An Audio Postcard from The 2023 Armory Show in New York City

https://youtu.be/M6FkFBdbxcI

BACKGROUND NOISE

A repetitive mechanical clomping and ambient crowd sounds.

SAMANTHA

This is the endless dancing of the mechanical puppet outside of Wusan Gallery’s booth at the 2023 Armory Show. Representing South Korean artists, the installation speaks to one of the summer’s major themes in the creative industries: the value of labor. 

BACKGROUND NOISE

Grows quieter and fades out as SAMANTHA speaks.

SAMANTHA

Inside the booth is Jasmine, the gallery’s translator, who introduces the work of Bae Young Seo Choi.

JASMINE

His artwork is mainly about capturing the process of labor.  

SAMANTHA

She indicates the framed papers hanging on the white wall. Each a rectangular void with a graphite sheen, ripped in several places.  

JASMINE

It’s  labeled the New York Times and then time on those.
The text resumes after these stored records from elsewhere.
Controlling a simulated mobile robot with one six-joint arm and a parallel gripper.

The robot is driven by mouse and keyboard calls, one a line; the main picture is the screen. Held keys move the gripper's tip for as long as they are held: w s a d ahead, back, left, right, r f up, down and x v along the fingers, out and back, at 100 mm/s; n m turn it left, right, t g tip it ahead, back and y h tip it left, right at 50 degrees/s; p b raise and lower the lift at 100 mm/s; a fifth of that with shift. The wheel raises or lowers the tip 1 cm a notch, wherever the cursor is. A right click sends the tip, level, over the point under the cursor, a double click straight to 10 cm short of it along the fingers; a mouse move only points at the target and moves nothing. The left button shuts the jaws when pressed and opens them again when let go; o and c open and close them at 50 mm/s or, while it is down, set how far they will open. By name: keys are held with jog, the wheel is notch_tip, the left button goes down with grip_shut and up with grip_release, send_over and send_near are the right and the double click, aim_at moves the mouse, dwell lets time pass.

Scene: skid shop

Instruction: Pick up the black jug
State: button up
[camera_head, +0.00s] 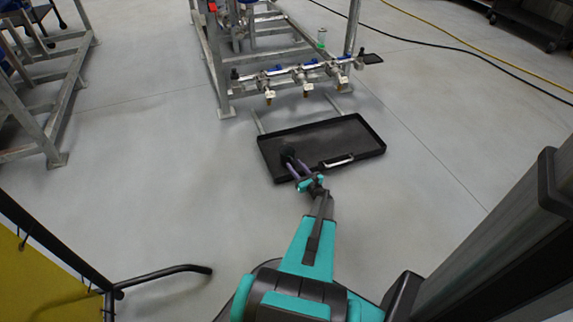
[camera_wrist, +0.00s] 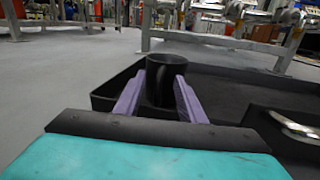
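The black jug (camera_wrist: 167,66) stands upright in the black tray in the wrist view, with what looks like its handle side toward me. In the head view the jug (camera_head: 287,149) is small and dark at the tray's left part. My gripper (camera_wrist: 162,78) has two purple fingers spread apart, with the jug between and just beyond their tips. The right fingertip overlaps the jug's side; whether either finger touches it I cannot tell. In the head view my gripper (camera_head: 291,160) reaches over the tray's near edge to the jug.
The shallow black tray (camera_head: 350,135) lies on the grey floor. A shiny metal handle (camera_head: 338,161) sits at its near edge, right of my gripper. Behind it stands a metal pipe frame (camera_head: 215,60) with several valves (camera_head: 300,75). Floor left of the tray is clear.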

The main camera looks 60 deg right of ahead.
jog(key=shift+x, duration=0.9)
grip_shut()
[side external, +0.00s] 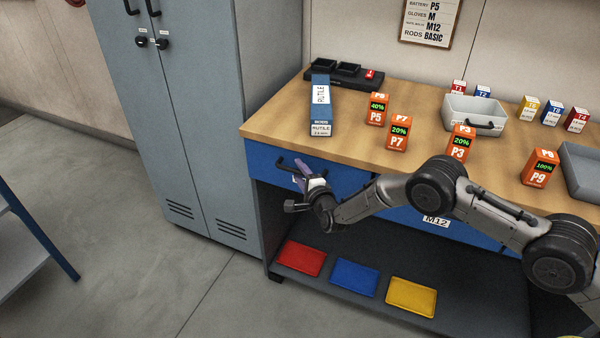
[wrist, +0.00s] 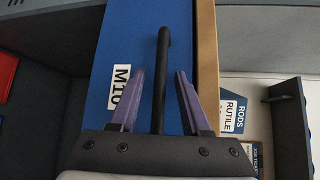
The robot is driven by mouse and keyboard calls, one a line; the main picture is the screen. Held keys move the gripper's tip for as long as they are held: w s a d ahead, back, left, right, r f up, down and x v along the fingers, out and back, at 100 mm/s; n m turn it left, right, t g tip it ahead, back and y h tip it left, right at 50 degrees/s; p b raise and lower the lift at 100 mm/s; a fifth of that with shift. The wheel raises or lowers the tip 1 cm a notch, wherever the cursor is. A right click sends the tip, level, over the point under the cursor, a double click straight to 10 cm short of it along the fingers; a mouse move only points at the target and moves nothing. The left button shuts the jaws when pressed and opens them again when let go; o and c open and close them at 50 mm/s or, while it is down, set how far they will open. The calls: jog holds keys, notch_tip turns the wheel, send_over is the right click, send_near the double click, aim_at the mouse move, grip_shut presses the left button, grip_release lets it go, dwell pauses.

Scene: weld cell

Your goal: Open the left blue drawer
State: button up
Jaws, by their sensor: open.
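The left blue drawer (side external: 262,163) sits under the wooden bench top at its left end and looks shut. In the wrist view its blue front (wrist: 180,40) carries a white M10 label (wrist: 119,88). Its black bar handle (wrist: 162,60) runs up the wrist picture between my fingers; in the side view part of the handle (side external: 283,164) shows beside my gripper. My gripper (wrist: 160,74), with purple fingers, is open, one finger on each side of the handle, with gaps on both sides. In the side view my gripper (side external: 299,172) is at the drawer front.
A second blue drawer labelled M12 (side external: 437,221) is to the right, partly behind my arm. A rutile rods box (side external: 320,105) and orange battery packs (side external: 398,132) stand on the bench top (side external: 350,150). A grey locker (side external: 180,120) stands to the left.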

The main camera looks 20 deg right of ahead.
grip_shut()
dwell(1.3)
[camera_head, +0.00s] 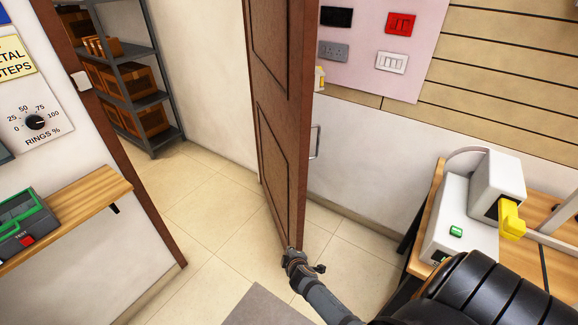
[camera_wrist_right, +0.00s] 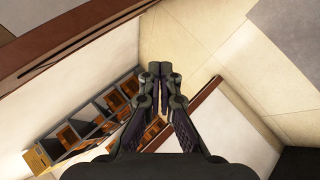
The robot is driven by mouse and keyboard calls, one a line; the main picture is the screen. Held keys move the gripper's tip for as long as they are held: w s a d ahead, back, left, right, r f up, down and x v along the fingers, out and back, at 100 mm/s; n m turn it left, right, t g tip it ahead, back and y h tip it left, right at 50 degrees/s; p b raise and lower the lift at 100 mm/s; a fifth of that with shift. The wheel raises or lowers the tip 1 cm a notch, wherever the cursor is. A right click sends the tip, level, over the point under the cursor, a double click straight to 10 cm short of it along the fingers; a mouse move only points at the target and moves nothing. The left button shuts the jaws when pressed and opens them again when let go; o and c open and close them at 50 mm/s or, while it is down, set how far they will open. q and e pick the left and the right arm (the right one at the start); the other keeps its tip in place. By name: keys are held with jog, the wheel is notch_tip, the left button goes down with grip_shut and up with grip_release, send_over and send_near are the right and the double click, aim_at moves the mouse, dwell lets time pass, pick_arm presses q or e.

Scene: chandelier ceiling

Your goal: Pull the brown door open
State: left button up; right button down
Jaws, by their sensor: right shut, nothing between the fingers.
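The brown door (camera_head: 278,120) stands open in the middle of the head view, swung out from its doorway. A metal handle (camera_head: 316,142) shows on its right side. My right gripper (camera_head: 291,256) is at the lower free edge of the door in the head view; I cannot tell whether it touches. In the right wrist view my right gripper (camera_wrist_right: 160,68) is shut with nothing between the fingers, and the door (camera_wrist_right: 65,45) runs across the upper left. My left gripper is in neither view.
Beyond the doorway stands a grey shelf (camera_head: 124,80) with brown boxes. A wooden ledge (camera_head: 85,205) with a green and grey case (camera_head: 24,222) juts out at left. A bench with a white machine (camera_head: 470,215) stands at right. Tiled floor (camera_head: 215,215) is clear in the doorway.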

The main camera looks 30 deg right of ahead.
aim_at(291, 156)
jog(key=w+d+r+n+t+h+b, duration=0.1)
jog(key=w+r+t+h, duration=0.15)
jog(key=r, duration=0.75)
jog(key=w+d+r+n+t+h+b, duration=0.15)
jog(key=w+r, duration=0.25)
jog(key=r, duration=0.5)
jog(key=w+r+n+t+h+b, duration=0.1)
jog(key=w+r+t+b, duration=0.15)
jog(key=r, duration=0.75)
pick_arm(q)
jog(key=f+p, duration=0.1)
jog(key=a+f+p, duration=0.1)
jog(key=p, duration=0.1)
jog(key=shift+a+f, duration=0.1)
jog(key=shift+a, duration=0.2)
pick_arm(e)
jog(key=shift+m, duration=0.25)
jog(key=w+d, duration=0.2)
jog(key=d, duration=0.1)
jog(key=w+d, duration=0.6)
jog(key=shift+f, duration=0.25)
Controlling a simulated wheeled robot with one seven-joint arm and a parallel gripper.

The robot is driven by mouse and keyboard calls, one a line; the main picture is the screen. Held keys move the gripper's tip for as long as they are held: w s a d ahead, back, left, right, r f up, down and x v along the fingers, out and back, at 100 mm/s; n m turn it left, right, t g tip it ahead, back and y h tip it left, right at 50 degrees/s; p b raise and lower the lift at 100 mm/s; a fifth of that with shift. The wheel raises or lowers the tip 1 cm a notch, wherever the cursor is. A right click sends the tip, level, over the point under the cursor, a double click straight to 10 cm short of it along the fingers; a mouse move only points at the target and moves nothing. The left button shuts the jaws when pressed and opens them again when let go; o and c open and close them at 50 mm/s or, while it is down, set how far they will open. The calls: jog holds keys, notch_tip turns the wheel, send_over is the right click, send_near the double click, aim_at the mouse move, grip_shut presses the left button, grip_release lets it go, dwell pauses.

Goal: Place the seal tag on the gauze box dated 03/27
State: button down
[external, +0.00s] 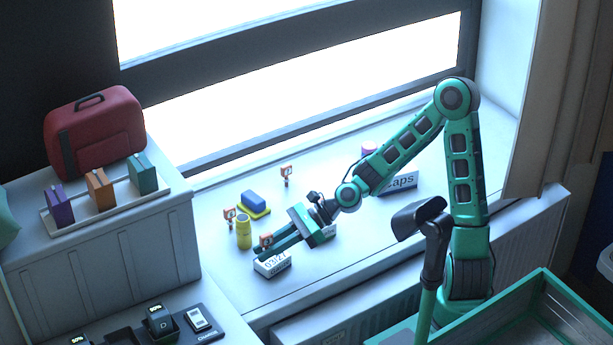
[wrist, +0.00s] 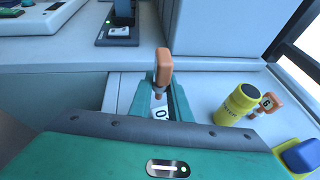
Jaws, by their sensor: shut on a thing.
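My gripper (external: 272,246) is shut on an orange seal tag (external: 266,239), held upright between the fingertips. In the wrist view the tag (wrist: 163,66) rises from between the two fingers (wrist: 160,95). The white gauze box marked 03/27 (external: 271,265) lies on the sill just below the fingertips. Part of its print shows between the fingers in the wrist view (wrist: 161,112). The fingers hide much of its top, and I cannot tell whether the tag touches it.
A yellow bottle (external: 244,233) and another orange tag (external: 229,215) stand close left of my gripper. A blue and yellow block (external: 254,202) and a further tag (external: 287,173) are behind. A "Caps" sign (external: 400,182) stands right. A white box edge (external: 330,230) shows behind my gripper.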

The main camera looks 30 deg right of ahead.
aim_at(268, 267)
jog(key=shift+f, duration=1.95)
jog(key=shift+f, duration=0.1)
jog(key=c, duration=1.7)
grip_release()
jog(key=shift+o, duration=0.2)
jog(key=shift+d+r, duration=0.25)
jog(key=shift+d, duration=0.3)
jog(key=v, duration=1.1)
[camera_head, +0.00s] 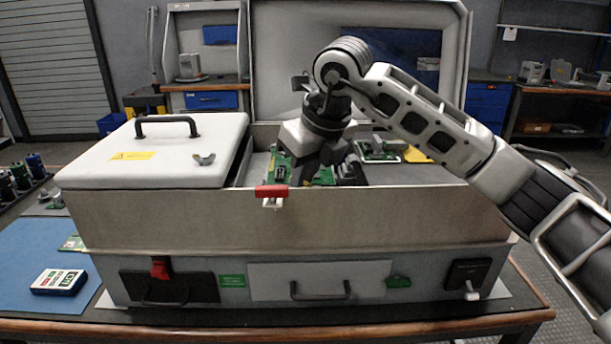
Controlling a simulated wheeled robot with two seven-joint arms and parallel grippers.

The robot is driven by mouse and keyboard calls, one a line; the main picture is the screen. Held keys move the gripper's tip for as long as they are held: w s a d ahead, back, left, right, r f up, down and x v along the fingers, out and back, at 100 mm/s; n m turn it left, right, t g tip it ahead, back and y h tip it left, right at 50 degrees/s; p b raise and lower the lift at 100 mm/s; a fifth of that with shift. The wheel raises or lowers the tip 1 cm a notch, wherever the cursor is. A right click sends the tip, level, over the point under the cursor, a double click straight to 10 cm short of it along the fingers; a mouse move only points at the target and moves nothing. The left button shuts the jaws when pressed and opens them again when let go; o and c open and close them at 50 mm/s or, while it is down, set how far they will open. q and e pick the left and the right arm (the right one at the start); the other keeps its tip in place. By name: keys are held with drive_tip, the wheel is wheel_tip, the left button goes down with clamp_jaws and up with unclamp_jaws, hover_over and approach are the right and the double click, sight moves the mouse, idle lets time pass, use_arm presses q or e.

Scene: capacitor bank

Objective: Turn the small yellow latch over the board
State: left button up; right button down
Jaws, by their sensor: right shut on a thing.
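My right gripper (301,172) reaches down into the open right part of the big metal cabinet, over a green circuit board (281,166). Its jaws are shut on a small thing at the board, taken to be the small yellow latch; the latch itself is hidden by the gripper and I cannot see its angle. The board shows to the left and right of the fingers, partly covered by them and by the front wall. My left gripper is not in view.
The cabinet's front wall (350,220) stands before the gripper, with a red clip (271,191) on its rim. A white lid (160,155) covers the left part. Another green board (378,150) and a yellow piece (417,155) lie at the back right. A blue mat (35,255) lies left.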

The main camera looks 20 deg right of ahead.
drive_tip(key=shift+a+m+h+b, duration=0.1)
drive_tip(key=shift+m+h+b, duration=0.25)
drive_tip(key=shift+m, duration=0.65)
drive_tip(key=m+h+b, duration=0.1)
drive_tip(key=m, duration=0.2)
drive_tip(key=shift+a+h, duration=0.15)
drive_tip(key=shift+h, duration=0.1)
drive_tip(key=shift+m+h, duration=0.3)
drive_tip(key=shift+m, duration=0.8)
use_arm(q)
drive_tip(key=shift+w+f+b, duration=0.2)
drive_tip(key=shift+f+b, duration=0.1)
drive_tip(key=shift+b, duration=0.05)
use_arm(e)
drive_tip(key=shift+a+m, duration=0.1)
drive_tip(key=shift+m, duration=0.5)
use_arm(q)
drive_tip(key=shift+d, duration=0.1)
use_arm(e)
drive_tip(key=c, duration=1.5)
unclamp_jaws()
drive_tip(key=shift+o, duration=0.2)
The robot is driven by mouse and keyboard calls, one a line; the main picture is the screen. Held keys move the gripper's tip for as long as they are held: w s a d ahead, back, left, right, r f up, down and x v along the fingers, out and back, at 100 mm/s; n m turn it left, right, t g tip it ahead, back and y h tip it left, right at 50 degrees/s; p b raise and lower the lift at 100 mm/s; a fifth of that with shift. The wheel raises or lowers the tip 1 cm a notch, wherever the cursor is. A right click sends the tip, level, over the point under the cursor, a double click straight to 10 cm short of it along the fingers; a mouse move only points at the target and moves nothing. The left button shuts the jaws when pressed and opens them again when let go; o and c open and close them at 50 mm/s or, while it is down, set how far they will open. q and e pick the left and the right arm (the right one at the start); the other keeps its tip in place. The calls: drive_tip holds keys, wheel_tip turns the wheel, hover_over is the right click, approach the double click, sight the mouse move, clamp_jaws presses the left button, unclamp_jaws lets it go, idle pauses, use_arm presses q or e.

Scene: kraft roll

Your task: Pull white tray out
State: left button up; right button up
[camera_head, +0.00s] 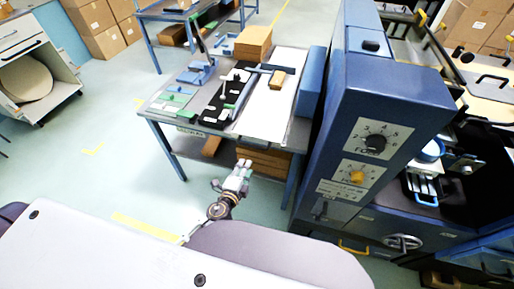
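A flat white panel (262,122) lies on the grey workbench (155,108), beside the blue machine; I cannot tell whether it is the white tray. A small pale slotted part (422,188) also shows in the recess of the blue machine at the right. My left gripper (244,165) is in front of the workbench, below its top edge in the picture and apart from the panel. Its fingers are too small to tell whether they are open or shut. I see nothing held in it. My right gripper is not in view.
The tall blue machine (375,100) with dials stands right of the workbench. Brown boards (265,160) lie on the bench's lower shelf. A white cabinet (35,60) holding a round roll stands at the far left. The floor (90,180) left of the bench is clear.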

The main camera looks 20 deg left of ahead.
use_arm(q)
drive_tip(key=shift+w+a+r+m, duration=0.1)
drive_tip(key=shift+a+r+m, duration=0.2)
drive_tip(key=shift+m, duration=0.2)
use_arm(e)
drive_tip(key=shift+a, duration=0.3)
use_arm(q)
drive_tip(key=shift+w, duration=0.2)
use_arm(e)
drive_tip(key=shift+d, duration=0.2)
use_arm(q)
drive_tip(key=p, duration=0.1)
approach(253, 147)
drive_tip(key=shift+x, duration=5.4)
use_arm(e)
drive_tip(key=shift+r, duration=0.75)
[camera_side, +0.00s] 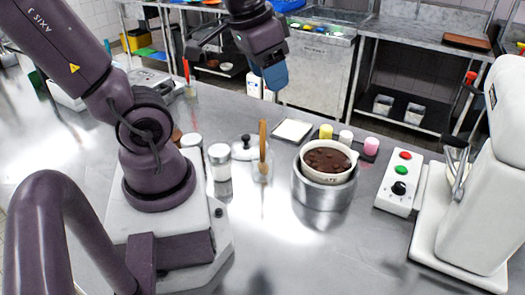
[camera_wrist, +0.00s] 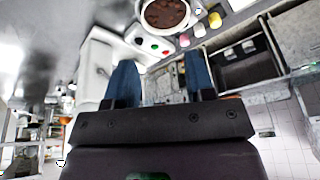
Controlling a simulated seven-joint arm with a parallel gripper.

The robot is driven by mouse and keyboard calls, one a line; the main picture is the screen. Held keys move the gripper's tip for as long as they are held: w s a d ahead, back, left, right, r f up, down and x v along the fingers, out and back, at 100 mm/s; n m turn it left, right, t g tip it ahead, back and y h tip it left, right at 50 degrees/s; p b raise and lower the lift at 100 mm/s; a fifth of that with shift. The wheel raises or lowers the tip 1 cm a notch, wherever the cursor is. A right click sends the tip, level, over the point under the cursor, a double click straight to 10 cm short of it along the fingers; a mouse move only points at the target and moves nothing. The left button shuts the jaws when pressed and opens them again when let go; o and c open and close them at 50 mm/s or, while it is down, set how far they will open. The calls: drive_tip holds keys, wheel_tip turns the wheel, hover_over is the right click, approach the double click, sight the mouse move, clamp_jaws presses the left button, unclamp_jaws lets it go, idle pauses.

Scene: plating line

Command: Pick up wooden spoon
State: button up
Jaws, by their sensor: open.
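The wooden spoon (camera_side: 262,145) stands upright in a clear glass container (camera_side: 261,172) on the steel counter, left of the chocolate bowl. My gripper (camera_side: 275,80) is above and behind the spoon in the side view, apart from it. In the wrist view my gripper (camera_wrist: 160,75) shows its two blue fingers spread, with nothing held between them. The spoon cannot be made out in the wrist view.
A white bowl of chocolate (camera_side: 327,160) sits in a metal pot (camera_side: 323,188), right of the spoon. A button box (camera_side: 399,184) and white mixer (camera_side: 480,180) are at right. The front counter is clear.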

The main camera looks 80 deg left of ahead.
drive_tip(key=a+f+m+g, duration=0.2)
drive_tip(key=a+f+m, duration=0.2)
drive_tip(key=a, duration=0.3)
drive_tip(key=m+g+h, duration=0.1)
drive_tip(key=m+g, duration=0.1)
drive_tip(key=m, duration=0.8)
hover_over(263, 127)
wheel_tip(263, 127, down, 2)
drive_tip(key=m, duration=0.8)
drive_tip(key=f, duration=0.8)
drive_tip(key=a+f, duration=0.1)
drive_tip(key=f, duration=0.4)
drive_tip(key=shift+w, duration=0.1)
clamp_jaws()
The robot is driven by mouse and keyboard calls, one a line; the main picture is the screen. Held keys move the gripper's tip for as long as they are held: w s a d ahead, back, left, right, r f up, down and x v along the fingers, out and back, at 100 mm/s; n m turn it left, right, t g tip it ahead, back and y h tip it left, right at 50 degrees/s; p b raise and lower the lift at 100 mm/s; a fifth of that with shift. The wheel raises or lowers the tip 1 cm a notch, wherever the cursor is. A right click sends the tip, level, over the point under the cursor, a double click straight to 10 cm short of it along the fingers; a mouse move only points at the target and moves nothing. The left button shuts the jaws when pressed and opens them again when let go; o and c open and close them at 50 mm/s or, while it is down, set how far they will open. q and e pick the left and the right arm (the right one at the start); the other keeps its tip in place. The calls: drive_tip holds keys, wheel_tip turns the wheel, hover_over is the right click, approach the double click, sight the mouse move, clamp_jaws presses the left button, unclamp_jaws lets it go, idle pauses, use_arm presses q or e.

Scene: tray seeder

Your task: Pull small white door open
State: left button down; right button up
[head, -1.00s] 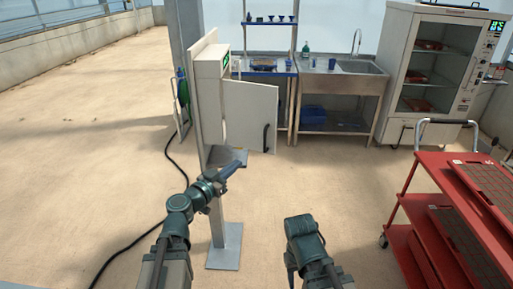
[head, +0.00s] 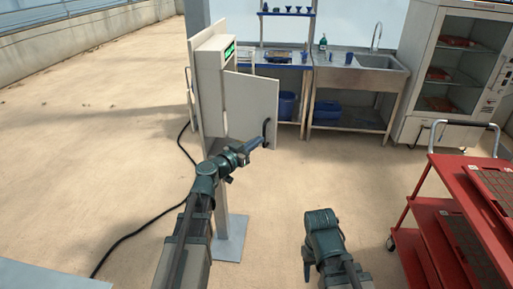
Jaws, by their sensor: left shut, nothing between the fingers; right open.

Um, so he draws millions of pencil or pen strokes onto the newspaper until the paper tears down so that he really captures that voidness almost of like intensive labor work of from making newspaper to his artwork himself so that like generally capturing that time and effort going on to these kind of artworks. 

SAMANTHA

But is the art for sale here doing the work it’s set out to do? Not according to South African artist Tuka Zanya. 

TUKA ZANYA

This is supposed to be one of the biggest art fairs in the world and being the Armory show, I feel like the art is not supposed to reach the people that it’s supposed to reach. It’s for the rich, it’s for the elite. The people that it’s supposed to do the work with and reach and heal and whatever, they don’t have access to. You know?